Copy every line that holds "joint".

======

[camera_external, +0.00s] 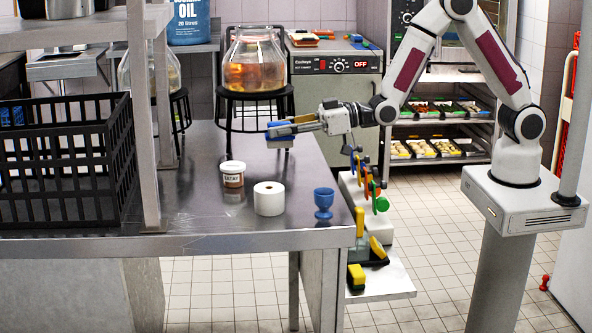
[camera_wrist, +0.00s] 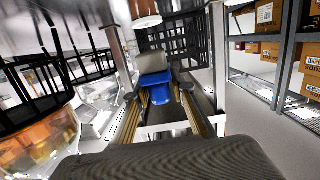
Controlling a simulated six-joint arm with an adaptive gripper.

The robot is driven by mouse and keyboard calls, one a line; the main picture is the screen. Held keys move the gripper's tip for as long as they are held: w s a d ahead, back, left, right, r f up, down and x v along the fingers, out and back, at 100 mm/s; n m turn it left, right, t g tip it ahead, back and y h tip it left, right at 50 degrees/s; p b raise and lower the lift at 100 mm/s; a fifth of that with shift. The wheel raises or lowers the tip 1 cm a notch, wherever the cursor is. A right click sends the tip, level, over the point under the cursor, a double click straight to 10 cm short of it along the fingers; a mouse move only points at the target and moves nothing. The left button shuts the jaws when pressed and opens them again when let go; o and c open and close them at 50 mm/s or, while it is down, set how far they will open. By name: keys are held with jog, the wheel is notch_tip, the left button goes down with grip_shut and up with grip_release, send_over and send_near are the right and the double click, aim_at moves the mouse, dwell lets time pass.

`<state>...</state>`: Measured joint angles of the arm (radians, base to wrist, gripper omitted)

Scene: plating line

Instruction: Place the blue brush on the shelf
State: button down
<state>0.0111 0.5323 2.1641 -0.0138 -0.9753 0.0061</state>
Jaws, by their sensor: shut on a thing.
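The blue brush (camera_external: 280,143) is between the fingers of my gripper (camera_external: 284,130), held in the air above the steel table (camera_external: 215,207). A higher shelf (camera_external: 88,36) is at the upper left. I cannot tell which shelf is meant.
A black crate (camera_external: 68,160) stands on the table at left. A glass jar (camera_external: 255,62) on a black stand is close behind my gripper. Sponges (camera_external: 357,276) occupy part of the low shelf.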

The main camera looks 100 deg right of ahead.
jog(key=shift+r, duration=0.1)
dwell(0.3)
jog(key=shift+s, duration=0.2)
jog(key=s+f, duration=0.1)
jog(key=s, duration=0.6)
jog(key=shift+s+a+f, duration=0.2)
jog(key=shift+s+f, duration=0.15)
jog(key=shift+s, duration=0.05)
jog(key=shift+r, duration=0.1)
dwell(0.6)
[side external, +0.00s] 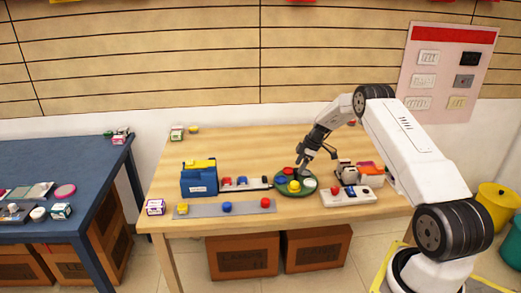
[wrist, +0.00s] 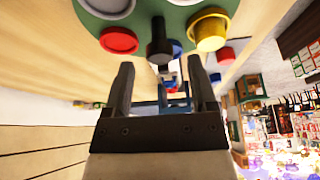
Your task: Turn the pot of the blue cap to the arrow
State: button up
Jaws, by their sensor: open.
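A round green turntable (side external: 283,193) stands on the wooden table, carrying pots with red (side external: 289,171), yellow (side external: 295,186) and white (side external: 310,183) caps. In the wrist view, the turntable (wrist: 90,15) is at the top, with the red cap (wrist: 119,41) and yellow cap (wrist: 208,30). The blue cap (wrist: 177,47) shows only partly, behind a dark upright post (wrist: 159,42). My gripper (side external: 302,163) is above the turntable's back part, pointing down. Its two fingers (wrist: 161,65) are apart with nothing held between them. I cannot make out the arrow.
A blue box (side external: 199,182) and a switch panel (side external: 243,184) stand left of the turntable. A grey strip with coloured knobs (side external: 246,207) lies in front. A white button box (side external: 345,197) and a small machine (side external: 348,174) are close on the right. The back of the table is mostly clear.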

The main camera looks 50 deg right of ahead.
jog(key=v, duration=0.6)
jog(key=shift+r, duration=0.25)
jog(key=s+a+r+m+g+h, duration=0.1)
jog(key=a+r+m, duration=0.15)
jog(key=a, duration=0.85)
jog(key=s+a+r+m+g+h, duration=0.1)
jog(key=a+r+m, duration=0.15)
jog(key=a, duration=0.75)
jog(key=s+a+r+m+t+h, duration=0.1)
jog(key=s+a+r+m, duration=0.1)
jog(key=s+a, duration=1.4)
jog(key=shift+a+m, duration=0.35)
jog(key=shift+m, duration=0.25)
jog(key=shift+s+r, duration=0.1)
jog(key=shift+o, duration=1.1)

======

Result of this exercise =
Controlling a simulated six-joint arm with an adaptive gripper.
`<state>...</state>`: Measured joint angles of the arm (radians, base to wrist, gripper omitted)

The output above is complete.